Actually that's 100% out,

He didn't say 50 percent out but rather 50 percent over the actual flowrate which is different. ;)
Point taken. That is indeed what he said. I was thinking of what I thought he meant! Nevertheless in terms of the accuracy of the tables, it does suggest that they are 100% out.
 
Chrishutt wrote

Nevertheless in terms of the accuracy of the tables, it does suggest that they are 100% out.

Well when you have the likes of sanj varah compiling them then that comes as no surprise. ;)
 
Sorry ChrisH, but if you look in your corgi 'essential gas safety book' P79, 'Guide for sizing gas supplies (natural gas)', the section in italics proves and states exactly what I said previuosly about the number of appliances/sections and the multiplication factors needed.
You're right, it does say that. I take that as a suggested way of approaching the problem, a rule-of-thumb. But it isn't necessary to do it that way. To take the £orgi manual diagram as an example, section A-B from the meter to the first T could have a drop of 0.5 mbar (rather than 0.25 as they suggest). Providing the remaining run to the combi had a drop of no more than 0.5 mbar that would be fine, although as ChrisR said it might be prudent to leave some spare capacity in the common pipework from the meter.
 
Doesn't matter whether you use the corgi, CITB, ERS, CDA or any other method they all refer to the tables which we know to be inaccurate.

As in most things its experience that counts.
 
Me thinks you need a gas installation engineer- not a glass bending artist!
Why has nobody mentioned the prevailing gas pressure- is this fixed all over the country?
Sounds like it would be cheaper to bump up the pressure and fit a 10 mm pipe :LOL:
 
Why has nobody mentioned the prevailing gas pressure- is this fixed all over the country?
Same specs everywhere, yes.
But the poiint is it's the same Regulation everywhere. That's what Corgis have to abide by.
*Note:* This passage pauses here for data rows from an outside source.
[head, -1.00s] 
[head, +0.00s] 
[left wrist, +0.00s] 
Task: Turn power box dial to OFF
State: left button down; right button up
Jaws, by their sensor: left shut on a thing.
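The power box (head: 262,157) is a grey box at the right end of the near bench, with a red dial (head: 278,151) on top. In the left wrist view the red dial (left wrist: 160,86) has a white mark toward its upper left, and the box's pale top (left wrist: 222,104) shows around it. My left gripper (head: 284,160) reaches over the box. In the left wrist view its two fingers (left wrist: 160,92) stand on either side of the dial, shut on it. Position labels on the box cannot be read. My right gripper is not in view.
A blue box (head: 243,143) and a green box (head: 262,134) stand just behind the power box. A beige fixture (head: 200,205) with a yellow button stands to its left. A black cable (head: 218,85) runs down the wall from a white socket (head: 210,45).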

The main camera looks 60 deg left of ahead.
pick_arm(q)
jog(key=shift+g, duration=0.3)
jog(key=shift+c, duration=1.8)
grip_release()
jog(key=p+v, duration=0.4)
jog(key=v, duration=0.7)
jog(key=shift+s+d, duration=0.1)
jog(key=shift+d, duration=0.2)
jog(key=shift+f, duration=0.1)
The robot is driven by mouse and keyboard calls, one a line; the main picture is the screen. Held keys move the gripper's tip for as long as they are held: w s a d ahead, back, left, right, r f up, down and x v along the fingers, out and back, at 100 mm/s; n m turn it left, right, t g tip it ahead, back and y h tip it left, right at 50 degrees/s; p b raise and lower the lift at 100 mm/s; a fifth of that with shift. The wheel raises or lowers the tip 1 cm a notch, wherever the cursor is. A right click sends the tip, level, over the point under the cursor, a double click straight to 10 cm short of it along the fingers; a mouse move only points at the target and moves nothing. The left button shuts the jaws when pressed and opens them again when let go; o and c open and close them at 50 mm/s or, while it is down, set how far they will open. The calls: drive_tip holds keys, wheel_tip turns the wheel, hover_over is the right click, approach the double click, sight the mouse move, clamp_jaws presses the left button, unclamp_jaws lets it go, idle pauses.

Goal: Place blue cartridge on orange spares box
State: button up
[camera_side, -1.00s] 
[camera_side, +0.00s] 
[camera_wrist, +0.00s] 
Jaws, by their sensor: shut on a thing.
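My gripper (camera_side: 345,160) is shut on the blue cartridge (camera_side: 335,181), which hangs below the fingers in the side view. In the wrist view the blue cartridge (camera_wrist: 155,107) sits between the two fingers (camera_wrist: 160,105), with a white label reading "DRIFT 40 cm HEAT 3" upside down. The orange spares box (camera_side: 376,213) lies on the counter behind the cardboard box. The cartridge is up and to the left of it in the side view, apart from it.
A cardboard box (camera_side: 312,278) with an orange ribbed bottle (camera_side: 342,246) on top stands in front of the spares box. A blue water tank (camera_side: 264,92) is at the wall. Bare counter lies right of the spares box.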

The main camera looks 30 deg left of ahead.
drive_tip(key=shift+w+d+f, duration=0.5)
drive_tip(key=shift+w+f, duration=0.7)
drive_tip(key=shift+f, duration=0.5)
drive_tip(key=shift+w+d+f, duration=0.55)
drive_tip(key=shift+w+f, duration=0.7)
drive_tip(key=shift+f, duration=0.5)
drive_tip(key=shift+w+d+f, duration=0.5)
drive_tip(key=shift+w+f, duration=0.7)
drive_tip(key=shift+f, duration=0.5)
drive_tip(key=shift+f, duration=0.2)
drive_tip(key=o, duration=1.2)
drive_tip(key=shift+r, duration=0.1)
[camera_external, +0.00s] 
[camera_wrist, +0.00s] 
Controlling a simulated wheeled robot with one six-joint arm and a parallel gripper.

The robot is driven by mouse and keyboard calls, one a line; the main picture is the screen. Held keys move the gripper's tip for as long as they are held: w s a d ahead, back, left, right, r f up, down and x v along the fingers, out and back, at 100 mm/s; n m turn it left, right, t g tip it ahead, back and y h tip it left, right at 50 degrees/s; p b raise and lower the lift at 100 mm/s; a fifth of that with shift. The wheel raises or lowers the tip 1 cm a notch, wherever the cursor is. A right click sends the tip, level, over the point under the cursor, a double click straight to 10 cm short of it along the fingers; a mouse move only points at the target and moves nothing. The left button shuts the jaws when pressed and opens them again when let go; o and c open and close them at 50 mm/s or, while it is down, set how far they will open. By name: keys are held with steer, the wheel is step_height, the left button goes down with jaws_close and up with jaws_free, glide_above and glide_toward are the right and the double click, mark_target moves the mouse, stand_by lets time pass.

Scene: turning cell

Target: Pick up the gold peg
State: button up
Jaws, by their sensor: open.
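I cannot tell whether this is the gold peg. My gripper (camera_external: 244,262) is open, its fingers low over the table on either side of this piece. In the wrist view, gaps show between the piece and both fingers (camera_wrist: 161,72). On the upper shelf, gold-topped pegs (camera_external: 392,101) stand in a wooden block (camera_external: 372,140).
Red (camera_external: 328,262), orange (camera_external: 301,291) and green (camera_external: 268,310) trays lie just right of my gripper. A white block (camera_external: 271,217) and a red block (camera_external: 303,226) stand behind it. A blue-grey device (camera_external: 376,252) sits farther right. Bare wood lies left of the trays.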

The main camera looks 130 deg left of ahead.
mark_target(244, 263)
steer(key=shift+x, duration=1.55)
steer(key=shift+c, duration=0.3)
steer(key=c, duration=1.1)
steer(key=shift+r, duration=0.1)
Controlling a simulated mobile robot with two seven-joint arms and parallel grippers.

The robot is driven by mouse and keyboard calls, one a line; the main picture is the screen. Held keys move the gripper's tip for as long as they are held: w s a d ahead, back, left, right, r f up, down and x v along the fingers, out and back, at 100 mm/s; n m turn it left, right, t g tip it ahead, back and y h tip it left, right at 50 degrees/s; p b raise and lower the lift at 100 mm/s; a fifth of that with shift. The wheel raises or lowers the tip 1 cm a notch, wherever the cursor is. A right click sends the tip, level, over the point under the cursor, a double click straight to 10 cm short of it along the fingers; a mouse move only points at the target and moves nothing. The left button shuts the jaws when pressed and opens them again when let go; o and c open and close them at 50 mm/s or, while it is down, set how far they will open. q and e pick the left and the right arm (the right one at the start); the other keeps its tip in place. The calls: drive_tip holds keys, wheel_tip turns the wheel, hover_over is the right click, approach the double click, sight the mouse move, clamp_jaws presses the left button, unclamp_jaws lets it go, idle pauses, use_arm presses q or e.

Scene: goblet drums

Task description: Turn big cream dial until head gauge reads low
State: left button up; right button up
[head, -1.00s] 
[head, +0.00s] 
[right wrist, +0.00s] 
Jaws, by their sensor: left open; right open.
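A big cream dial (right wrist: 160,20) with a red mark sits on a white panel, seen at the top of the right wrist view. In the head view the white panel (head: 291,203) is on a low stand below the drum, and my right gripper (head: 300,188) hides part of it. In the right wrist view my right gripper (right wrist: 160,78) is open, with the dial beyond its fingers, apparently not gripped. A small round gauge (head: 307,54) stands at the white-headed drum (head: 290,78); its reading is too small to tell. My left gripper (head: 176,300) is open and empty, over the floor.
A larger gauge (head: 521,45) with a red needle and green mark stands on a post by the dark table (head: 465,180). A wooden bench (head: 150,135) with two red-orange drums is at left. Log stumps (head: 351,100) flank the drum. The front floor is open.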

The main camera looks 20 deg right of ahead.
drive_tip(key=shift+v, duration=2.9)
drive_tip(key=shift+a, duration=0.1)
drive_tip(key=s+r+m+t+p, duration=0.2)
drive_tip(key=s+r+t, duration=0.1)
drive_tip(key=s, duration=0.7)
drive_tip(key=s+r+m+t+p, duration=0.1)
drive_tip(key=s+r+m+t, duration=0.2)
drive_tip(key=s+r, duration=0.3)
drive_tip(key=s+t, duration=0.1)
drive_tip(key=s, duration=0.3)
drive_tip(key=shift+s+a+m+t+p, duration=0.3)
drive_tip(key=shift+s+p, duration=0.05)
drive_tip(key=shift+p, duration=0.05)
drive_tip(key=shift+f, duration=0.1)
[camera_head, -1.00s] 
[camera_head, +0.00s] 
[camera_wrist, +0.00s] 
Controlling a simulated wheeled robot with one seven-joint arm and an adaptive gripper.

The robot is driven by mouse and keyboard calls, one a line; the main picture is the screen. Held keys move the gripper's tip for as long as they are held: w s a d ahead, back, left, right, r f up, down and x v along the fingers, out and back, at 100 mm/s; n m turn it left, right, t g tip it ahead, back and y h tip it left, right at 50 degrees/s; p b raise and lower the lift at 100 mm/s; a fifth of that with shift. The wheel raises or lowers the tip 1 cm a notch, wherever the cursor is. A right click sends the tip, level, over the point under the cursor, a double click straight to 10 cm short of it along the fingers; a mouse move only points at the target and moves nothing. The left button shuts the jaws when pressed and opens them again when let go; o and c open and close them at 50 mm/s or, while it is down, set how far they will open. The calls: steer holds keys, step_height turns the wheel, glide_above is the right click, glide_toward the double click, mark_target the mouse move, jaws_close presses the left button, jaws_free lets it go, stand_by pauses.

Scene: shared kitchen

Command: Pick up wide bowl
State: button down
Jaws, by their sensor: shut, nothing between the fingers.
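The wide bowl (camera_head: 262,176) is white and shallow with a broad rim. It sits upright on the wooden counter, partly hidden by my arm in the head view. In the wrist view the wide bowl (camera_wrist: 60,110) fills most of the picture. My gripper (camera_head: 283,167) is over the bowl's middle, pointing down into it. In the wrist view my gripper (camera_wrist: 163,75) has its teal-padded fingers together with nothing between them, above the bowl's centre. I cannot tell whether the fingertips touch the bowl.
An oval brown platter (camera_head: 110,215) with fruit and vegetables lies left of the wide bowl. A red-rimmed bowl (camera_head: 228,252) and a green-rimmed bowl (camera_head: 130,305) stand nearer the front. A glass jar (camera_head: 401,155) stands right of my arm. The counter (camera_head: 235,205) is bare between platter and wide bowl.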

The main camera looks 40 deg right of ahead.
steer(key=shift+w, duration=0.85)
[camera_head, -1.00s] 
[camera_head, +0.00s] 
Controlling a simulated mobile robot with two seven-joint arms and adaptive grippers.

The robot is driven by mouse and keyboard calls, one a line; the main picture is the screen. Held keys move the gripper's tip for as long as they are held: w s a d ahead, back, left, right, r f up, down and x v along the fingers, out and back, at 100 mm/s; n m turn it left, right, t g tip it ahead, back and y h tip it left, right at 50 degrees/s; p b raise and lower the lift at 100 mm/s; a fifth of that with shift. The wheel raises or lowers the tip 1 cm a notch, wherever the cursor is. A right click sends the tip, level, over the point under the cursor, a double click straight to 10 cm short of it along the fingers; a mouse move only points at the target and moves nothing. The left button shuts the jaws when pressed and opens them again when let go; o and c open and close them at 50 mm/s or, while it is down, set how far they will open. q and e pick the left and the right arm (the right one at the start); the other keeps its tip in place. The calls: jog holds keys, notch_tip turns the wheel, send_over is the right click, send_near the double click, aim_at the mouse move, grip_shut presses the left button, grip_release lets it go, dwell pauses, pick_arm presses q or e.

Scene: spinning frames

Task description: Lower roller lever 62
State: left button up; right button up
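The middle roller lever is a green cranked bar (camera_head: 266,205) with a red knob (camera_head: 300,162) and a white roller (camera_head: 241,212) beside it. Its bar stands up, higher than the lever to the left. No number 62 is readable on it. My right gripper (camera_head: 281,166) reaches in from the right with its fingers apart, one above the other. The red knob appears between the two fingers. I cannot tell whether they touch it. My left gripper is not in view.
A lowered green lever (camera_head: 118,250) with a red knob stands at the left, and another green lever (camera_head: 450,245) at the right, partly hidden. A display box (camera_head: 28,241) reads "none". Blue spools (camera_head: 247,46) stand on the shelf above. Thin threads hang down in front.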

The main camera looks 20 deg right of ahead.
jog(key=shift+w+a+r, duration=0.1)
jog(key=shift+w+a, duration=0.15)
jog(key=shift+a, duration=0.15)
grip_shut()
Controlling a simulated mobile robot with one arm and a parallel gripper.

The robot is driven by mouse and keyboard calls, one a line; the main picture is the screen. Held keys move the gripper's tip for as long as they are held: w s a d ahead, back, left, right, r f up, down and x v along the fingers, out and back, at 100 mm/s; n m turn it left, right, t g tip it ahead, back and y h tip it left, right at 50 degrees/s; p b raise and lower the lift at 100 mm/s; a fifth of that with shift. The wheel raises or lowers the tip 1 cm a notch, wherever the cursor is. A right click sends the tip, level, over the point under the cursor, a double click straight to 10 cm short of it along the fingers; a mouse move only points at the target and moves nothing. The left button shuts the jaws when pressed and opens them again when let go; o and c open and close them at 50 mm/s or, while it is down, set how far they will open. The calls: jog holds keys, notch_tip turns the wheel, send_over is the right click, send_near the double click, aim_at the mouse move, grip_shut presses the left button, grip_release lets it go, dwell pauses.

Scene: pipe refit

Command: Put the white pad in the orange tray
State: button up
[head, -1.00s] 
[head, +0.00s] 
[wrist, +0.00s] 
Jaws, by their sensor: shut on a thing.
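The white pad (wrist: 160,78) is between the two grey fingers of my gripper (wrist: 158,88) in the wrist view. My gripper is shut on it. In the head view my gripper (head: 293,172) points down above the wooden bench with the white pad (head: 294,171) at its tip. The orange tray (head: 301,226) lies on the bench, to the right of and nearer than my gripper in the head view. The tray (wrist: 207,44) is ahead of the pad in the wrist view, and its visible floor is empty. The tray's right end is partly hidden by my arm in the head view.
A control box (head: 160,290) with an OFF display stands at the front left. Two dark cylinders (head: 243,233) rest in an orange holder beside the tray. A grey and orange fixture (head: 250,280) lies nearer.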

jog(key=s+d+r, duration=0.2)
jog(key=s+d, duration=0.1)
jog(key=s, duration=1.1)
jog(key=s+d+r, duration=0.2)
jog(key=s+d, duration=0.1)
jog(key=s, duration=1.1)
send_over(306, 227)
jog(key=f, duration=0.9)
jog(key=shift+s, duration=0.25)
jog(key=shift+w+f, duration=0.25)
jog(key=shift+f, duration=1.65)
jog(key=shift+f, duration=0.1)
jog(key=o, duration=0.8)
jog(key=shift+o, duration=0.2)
Sounds like it would be cheaper to bump up the pressure and fit a 10 mm pipe
Wouldn't work, because unregulated appliances can share the same pipe - explained above, by moi.
 
Balenza";p="726389 said:
dp123 wrote in his opening post.

We have a water heater and a gas boiler in the garage at the rear of the house.
The meter is in the front of the house and approx 30 meters from the garage

Sorry for the confusion there i don't know where i got 30 meters from,i guessed 15 meters by pacing it but on measuring it its actually 11 meters.


.
 
All the bends are = to half a metre. Again, it has to be measured. 2 mins for a Corgi.
 
i think you should run a 54mm gas pipe then reduce to 15 mm about 9.1548888mm from the boiler.